Besides, it sucks up the valuable time usually allotted to the body count; but with kills this unimaginative, maybe that’s not a bad thing. Ooh! A guy gets his throat sliced in the bathroom! Oh, no! There goes mom, with an axe to the chest—and look at all that gore on the fresh linens! At least that gag set up a later scene in which her husband finds the bloody sheets tumbling around the washing machine—and is subsequently electrocuted so badly that his head explodes. But despite the awesome effects of his skin charring and bubbling before the big bang, I couldn’t stop wondering when Michael Myers learned to do fucking laundry.

Like The Burning, Halloween 6 contains a very special acting debut; that of Clueless and I Love You, Man star, Paul Stephen Rudd. I can only guess that he landed Clueless before this movie came out, ‘cause I’m pretty sure he would have been blacklisted if this were on his demo reel. I’ve seriously never seen Paul Rudd act this poorly. He was either totally goofing on the ridiculous mutation of the series, or he underwent a significant leap in ability from his first role to his second. Either way, his portrayal of Myers survivor Tommy Doyle is so twitchy, melodramatic and weird that I wanted to throw my remote at the screen every time he showed up.

Then again, he may have been directed to those heights, if only to balance the exhausted performance of Donald Pleasance. The venerable actor returns as Dr. Loomis, the only person in the world who fully understands Myers’s threat. What began in the original Halloween as a poignant Ahab role devolved over the years into parody. Pleasance, who died shortly after this film wrapped, delivers every line as if he’d been asked to recite them for fans at horror conventions for a decade. There’s no spark in his eyes or his words, and he just looks ready to go.

The same can be said for the movie itself. Gone is the atmosphere and care that John Carpenter put into the original. Even Michael’s mask looks like a Dollar Store knock-off.
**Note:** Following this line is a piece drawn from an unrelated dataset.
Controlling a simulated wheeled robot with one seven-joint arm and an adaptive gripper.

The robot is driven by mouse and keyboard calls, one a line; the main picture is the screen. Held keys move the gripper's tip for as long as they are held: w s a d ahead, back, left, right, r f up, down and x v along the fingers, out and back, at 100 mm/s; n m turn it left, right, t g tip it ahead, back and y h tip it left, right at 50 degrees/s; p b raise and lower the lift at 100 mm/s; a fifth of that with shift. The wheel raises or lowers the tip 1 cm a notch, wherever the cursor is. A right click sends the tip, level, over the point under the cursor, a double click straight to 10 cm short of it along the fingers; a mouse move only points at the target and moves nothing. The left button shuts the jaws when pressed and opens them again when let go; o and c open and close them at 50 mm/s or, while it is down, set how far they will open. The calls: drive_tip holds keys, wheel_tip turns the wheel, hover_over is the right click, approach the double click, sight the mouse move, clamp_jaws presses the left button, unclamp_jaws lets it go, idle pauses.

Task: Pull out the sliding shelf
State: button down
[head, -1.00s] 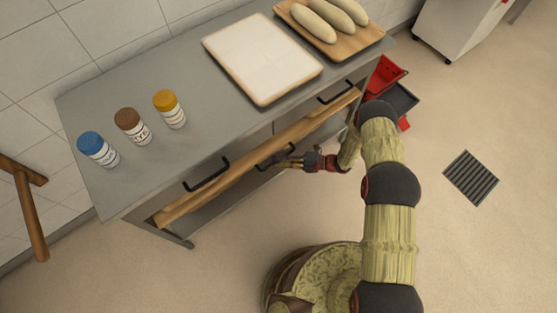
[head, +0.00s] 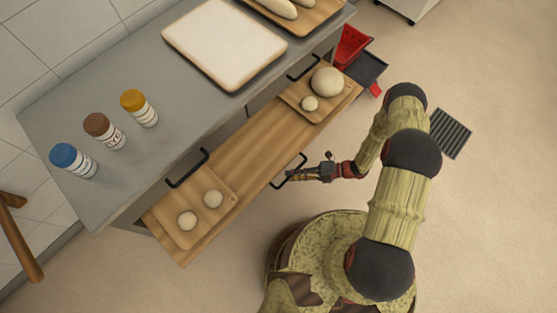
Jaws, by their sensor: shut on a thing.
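The wooden sliding shelf (head: 247,159) is drawn well out from under the grey worktop. It carries two wooden boards, one at the left (head: 203,183) with two small dough balls and one at the right (head: 306,105) with a large and a small dough ball. A black handle (head: 287,176) is at the middle of the shelf's front edge. My gripper (head: 292,176) is shut on this handle. The fingertips are small in the view, and they partly hide the handle.
On the grey worktop (head: 110,175) stand jars with blue (head: 65,155), brown (head: 97,124) and orange (head: 133,99) lids, a pale tray (head: 225,42) and a board of loaves. Red and dark bins (head: 352,44) are past the right end. Floor in front is clear, with a drain grate (head: 451,134).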

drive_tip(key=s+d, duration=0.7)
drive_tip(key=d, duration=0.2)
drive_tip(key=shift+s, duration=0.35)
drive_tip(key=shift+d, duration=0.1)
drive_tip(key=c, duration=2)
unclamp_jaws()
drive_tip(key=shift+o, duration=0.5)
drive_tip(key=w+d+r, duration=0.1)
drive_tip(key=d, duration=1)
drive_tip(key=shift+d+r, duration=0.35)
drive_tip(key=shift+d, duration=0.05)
The biggest crime, though, is the mid-90s synth version of Carpenter’s lovely, eerie Halloween theme. I tell you, the abominations never stop.

Though there were two more sequels after this one, Halloween: Water and Halloween: Resurrection (aka Trick or Treat, Motherfucker!) before the studio laid this incarnation of the movies to rest, The Curse of Michael Myers stands out as a slasher movie that aspires to be a weighty conspiracy drama with tits and gore. Sadly, it succeeds only in wasting ninety minutes that I could have spent watching The Burning again.

Note: In fairness, there is a legitimate flaw that Curse shares with The Burning. Both films have horrendous editing in key scenes. This movie’s climax was obviously chopped to hell, as there are portions that fade to black like a commercial break and resume with the characters in different locations, talking about things that make zero sense. There’s a famously unreleased “Producer’s Cut” of the film floating around out there, but the last thing I want to see is more of Halloween 6.